The last time I was in Foxboro for a Patriots-Jets Monday night contest was Oct. 18, 1976, and the Patriots eviscerated the Jets 41-7. Not a happy time at all for Lou Holtz, Joe Namath and anyone wearing green and white. However, it was a big party for Chuck Fairbanks, Steve Grogan, Sam Cunningham, Andy Johnson and everyone in New England.

A lot has changed since that day. Mark Sanchez, the kid out of USC, looks like he could be the next Tom Brady. And Tom Brady looks like he could be the next MVP. But what’s with all this talk about his hair? Does it matter if it’s real or not? Is Brady going to lose his superpowers if he loses his hair? I wore a rug, and I was stronger than Samson. Ask Muhammad Ali. He was the greatest, and he still couldn’t beat me, no matter what he thought.

Belichick and Ryan possess the same confidence. They believe they are the best coach with the failproof system and championship team. Each of them has programmed and conditioned his club to believe it is the best. Each of them is a master motivator, and each of them has prepared his players to perform at their best when their best is needed. The two coaches are two peas from the same pod. They just express their confidence differently in public.

That’s what makes this Ryan-Belichick showdown so intriguing. They are so different, yet so similar.

From a personality standpoint, they are P.T. Barnum and Archimedes. From a strategic perspective, they are Captain Kirk and General MacArthur. From a leadership point of view, they are FDR and Count Basie.

Vince Lombardi would be proud of either one.

Trouble with Rex Ryan is, he confuses most of the general population, who often mistake him as a pompous blowhard. Nothing could be further from the truth. He’s not just a fine coach but a great comedian. Just call him W.C. Fields or Groucho Marx or Richard Pryor. What’s right isn’t always popular. What’s popular isn’t always right.

Whether Ryan talks too much or not, it’s a moot question. Ryan has said some things that make people shake their heads. His innocent comments are fueled by the media and fanned by those with weak constitutions. Nevertheless, he remains one of the prize coaches in the NFL.

Funny thing about this Patriots squad, even though they are 9-2, tied for the best record in the NFL with the Jets and Falcons, some experts are not sold on New England. They say the Patriots’ passing defense is suspect, they give up too many points (24.2 per game) and their pass rush could prove to be their Achilles’ heel.
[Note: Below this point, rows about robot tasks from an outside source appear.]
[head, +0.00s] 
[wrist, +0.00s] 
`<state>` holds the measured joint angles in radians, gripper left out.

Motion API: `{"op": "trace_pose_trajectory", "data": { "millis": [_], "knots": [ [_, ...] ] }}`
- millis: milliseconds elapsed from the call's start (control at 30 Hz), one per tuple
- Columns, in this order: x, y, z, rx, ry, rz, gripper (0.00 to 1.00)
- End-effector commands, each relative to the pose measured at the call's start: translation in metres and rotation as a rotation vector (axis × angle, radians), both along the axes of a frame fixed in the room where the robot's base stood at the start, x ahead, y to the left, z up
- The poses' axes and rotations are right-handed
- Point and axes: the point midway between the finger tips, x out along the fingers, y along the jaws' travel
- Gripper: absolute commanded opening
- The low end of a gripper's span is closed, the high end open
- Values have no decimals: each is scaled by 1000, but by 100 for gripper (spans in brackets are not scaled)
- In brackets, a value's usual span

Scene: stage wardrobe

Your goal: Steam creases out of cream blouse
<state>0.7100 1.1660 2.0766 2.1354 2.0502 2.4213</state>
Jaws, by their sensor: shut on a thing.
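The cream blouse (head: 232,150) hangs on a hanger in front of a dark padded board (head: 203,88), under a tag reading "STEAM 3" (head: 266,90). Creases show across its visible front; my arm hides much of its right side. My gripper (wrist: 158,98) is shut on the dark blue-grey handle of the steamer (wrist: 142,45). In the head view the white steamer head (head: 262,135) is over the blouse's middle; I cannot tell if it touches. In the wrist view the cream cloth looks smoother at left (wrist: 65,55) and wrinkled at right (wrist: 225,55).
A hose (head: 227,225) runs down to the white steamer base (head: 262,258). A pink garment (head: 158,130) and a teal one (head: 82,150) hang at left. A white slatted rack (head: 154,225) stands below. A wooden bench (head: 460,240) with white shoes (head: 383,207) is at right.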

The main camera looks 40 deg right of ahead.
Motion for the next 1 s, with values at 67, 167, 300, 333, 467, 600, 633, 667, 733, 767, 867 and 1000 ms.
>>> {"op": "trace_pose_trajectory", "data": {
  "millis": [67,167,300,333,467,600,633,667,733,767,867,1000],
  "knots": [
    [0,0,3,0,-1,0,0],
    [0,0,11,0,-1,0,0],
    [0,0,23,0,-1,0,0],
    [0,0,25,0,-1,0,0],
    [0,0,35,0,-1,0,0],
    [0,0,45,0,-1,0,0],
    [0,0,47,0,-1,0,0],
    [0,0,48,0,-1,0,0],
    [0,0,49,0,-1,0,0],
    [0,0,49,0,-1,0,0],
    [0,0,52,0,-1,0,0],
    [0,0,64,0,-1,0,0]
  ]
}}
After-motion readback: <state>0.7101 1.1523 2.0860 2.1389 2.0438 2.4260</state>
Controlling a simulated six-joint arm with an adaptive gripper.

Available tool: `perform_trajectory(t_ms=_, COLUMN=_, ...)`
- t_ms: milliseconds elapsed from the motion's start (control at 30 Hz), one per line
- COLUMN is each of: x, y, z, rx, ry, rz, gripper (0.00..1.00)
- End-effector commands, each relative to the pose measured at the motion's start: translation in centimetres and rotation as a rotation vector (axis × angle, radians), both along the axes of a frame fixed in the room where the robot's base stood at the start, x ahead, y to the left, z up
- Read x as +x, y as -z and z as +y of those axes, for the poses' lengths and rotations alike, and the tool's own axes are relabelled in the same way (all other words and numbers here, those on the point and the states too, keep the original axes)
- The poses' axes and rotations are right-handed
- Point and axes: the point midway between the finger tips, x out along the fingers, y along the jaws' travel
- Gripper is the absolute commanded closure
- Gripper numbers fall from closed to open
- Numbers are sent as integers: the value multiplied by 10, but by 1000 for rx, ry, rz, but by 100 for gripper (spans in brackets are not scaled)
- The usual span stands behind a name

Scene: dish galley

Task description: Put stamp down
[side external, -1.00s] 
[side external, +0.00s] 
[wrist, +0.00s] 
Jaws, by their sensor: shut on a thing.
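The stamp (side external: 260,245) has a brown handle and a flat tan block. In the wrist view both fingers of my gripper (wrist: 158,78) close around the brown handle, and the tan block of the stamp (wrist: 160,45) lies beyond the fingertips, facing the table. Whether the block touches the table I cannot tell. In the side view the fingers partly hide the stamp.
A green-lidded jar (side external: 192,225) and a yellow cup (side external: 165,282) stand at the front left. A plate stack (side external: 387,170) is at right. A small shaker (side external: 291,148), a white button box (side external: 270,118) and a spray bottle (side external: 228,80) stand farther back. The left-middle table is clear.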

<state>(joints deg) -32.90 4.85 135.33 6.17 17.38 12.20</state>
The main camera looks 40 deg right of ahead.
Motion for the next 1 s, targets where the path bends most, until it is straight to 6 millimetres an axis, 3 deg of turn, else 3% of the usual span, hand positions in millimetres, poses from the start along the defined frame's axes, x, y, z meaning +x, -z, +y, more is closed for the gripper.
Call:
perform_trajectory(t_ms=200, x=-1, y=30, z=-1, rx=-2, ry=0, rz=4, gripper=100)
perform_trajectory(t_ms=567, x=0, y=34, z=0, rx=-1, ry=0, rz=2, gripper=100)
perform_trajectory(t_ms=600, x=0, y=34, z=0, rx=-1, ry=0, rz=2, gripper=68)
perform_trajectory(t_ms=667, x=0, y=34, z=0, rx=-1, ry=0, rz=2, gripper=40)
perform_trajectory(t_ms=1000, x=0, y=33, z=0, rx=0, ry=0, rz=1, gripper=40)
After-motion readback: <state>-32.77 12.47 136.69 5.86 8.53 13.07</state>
Achilles’ heel? Are you kidding me?

The Patriots are tied for second in the NFL in turnover differential with the Steelers and Falcons at plus-11 (behind only the Eagles, plus-15). The Jets are tied for sixth with the Packers and Chiefs at plus-7.

You think that’s an accident?

To repudiate the Patriots is to repudiate the coaching job Bill Belichick has done this season. It may be his best yet. He has coached up a young defense and turned them into a hard-hitting, bend-don’t-break unit that makes big plays when it’s money time. That’s not a sign of luck. That’s a sign of talent.

We’ll see what the defense is made of this December and beyond, but as long as it keeps rising to the occasion, it’s tough to bet against the Patriots, especially with Tom Brady leading a well-oiled offense that is better without Randy Moss. Most teams don’t get better after losing a Hall of Famer. Most teams aren’t coached by Belichick.

The same could be said for Ryan and the Jets, who just keep finding ways to win.

Will that trend continue?

Time to uncover the truth. Two great teams. Two great coaches. One big game.

It’s Garry Kasparov versus Anatoly Karpov.

Only one master will go home happy. The other could have a very sleepness night.

Cosell is no longer available to tell it like it is. But at least Jon Gruden is.